Being there

A good look around the weird world.

Remember Rod Serling's line, from the old "Twilight Zone." "Imagine, if you will ...," he'd say, walking onto the set each week to introduce some weirdness or other. Well, imagine -- if you will -- the average, increasingly overweight American, commuting to work on the interstate, alone, in a sports utility vehicle -- our national object of desire -- big enough to hold a family of six, geared to climb naked rock faces. With windows rolled up, temperature controlled to a comfy 72 degrees, industrial-size drum of coffee in the cup holder, an audio book playing on the studio-quality sound system, cell phone on standby, our commuter speeds through the never-attended-to environment.

And what would our citizen be listening to while coming and going each day, in such expensively produced, high-tech solitude? How about Thoreau? He'd fit nicely with our four-wheel-drive commitment to rugged individuality. "The mass of men lead lives of quiet desperation," Thoreau wrote, in Walden, nearly 150 years ago. "A stereotyped but unconscious despair is concealed even under what are called the games and amusements of mankind." That, as it turns out, is an audio-book bestseller, the majority of which are listened to by single commuter drivers.

Yada, yada, yada, so what else is new, right? We like to think in all-or-nothing terms -- either a hermit's shack in the woods or else total yuppie capitulation -- because that makes it easier to justify our collective ignorance and giving in. Sure it sucks, but whaddaya gonna do?

One thing you might do is read John Stilgoe's book, which is a perfect antidote to either-or passivity. What he advocates is not throwing it all over for a hut in the Himalayas, but a kind of postindustrial travel, by foot or by bicycle, "exploration" he calls it, not avoiding the built environment, but engaging it, visually, historically, directly.

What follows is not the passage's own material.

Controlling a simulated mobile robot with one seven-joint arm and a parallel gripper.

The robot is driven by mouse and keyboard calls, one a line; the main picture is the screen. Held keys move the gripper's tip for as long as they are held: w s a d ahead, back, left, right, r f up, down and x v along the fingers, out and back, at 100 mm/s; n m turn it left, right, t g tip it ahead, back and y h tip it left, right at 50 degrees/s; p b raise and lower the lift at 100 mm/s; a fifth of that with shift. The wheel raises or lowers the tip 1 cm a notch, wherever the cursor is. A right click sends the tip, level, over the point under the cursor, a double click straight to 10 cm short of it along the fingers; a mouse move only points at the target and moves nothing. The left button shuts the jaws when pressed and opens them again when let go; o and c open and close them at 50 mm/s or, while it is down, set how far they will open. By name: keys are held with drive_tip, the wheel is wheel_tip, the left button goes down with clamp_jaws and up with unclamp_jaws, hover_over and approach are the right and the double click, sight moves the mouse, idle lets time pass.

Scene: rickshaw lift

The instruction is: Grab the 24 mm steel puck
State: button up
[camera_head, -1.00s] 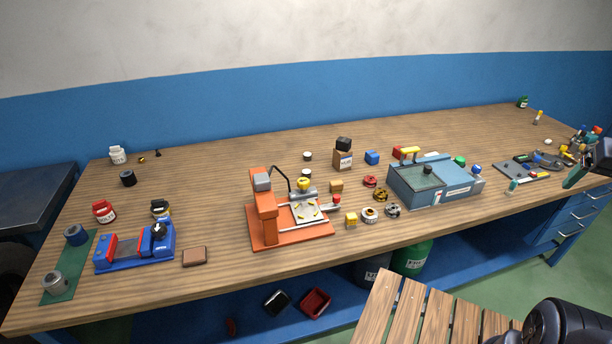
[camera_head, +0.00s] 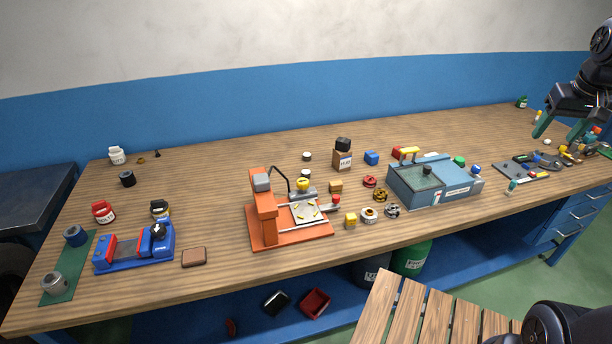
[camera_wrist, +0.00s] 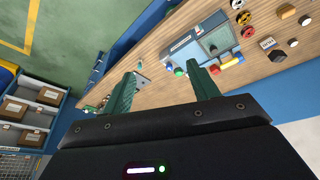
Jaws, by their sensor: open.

One of the great paradoxes is that, in this insistently visual culture of ours, so few people know how to see -- at least how to see anything except what they are shown in prearranged form, through a windshield or TV screen. "The whole concatenation of wild and artificial things," Stilgoe writes, "the natural ecosystem as modified by people over the centuries, the built environment layered over layers, the eerie mix of sounds and smells and glimpses neither natural nor crafted -- all of it is free for the taking, for the taking in ... Outside lies unprogrammed awareness that at times becomes directed serendipity. Outside lies magic."

OK, so he gets a little poetic, but his heart -- and his eye -- are always in the right place. Stilgoe, who is a college professor, is writing here -- a lot like Thoreau -- simply as one American talking to the rest of us, about what we might do to make our lives richer, better, more individually sane. His explorations address a variety of everyday terrain -- interstates, strip malls, the roadside, main streets, parking lots. Each investigation occasions certain questions -- about the cultural politics of roadkill, for instance -- that he proceeds to unravel charmingly. His history of power lines, or his revelations about the U.S. Mail, and how to get free next-day delivery are alone worth the price of the book.

And his point? To teach us how to live -- individually engaged -- in the country that we've otherwise been alienated from by the various technologies that sustain it. It's a Rod Serling kind of gambit, to embrace the weirdness of what we've created.